Next time: More monsters.

Communist Zombie
Nov 1, 2011
Sigmata was authored a guy called Chad Walker? From how it was originally about Arab Spring and then crudely repurposed to be set in America I figured the author would be either someone from the Middle East or has close ties to it not what seems to be a random American. :sigh:

Halloween Jack
Sep 12, 2003
I WILL CUT OFF BOTH OF MY ARMS BEFORE I VOTE FOR ANYONE THAT IS MORE POPULAR THAN BERNIE!!!!!
The bar for RPG writing about Asia, Africa, and South America is still very low.

JcDent
May 13, 2013

Give me a rifle, one round, and point me at Berlin!

Communist Zombie posted:

Sigmata was authored a guy called Chad Walker? From how it was originally about Arab Spring and then crudely repurposed to be set in America I figured the author would be either someone from the Middle East or has close ties to it not what seems to be a random American. :sigh:

I just enjoy that the most blind reading of current political climate was written by a Chad.

DalaranJ
Apr 15, 2008

Yosuke will now die for you.

Communist Zombie posted:

Sigmata was authored a guy called Chad Walker? From how it was originally about Arab Spring and then crudely repurposed to be set in America I figured the author would be either someone from the Middle East or has close ties to it not what seems to be a random American. :sigh:

I get the impression he didn’t make it about the Arab Spring because he was worried he wouldn’t do it justice. In that, he was clearly right.

Communist Zombie
Nov 1, 2011
Im not saying that an Arab Spring Sigmata wouldve been better but the one we got was very bad for an American writer, and if the author was from a different country then all the stuff they got wrong would be more forgiveable since they arent embedded in our culture. Like where thr gently caress is the Klan? They should be having a field day in Sigmata's America.

Edit:

DalaranJ posted:

I get the impression he didn’t make it about the Arab Spring because he was worried he wouldn’t do it justice. In that, he was clearly right.
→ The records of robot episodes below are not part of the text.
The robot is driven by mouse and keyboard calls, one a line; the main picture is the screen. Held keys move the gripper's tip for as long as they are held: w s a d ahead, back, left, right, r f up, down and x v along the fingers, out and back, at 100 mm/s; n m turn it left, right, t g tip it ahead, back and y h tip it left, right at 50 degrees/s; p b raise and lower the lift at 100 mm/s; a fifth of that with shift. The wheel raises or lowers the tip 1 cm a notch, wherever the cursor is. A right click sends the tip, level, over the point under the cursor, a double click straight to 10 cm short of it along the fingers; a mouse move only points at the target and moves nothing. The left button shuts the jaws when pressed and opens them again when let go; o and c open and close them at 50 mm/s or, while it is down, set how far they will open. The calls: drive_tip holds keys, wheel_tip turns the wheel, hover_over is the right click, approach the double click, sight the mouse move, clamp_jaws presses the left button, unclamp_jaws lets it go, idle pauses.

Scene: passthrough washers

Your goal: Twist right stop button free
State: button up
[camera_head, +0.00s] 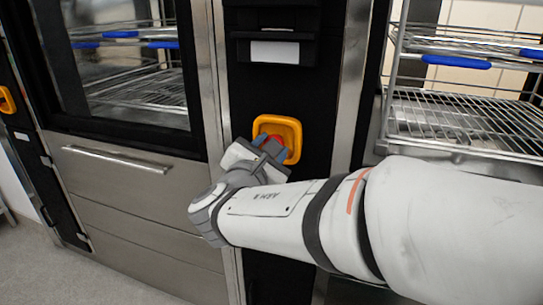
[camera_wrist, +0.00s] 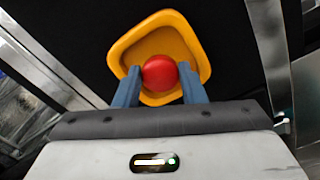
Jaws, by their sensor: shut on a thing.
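The right stop button is a round red knob (camera_wrist: 160,72) inside a yellow-orange surround (camera_wrist: 193,42) on a black panel. In the head view, the surround (camera_head: 291,128) sits on the dark column between the two machines, and the red knob (camera_head: 277,143) is mostly hidden behind my gripper. My gripper (camera_wrist: 160,84) has its two blue-grey fingers on either side of the red knob, shut on it. In the head view, my gripper (camera_head: 266,148) reaches the panel from below. Whether the knob is turned cannot be told.
A second yellow surround (camera_head: 6,101) shows at the far left. A glass-door machine with a drawer handle (camera_head: 115,159) stands left of the panel. Wire racks (camera_head: 465,125) with blue clips stand at right. A black unit with a white label (camera_head: 275,52) is above the button.

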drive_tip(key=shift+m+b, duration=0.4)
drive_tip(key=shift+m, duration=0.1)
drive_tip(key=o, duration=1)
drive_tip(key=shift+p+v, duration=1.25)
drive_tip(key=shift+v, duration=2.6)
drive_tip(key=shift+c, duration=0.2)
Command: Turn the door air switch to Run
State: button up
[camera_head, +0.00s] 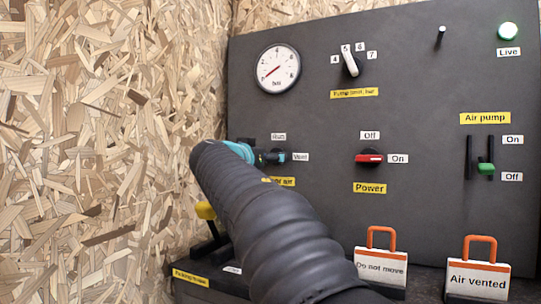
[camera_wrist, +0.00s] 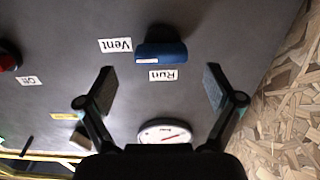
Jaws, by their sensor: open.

I have to wonder now how much research he did for either version of the game because it feels like not much.

Communist Zombie fucked around with this message at 18:34 on Jul 31, 2018

Robindaybird
Aug 21, 2007

Neat. Sweet. Petite.

JcDent posted:

But that's the think: TYW Swedes are not vikings... but they are in the game.

I'm just saying that the Khazars don't summon the images of Cossacks.

Fine, all of my criticisms of the game are invalid, I'll shut up.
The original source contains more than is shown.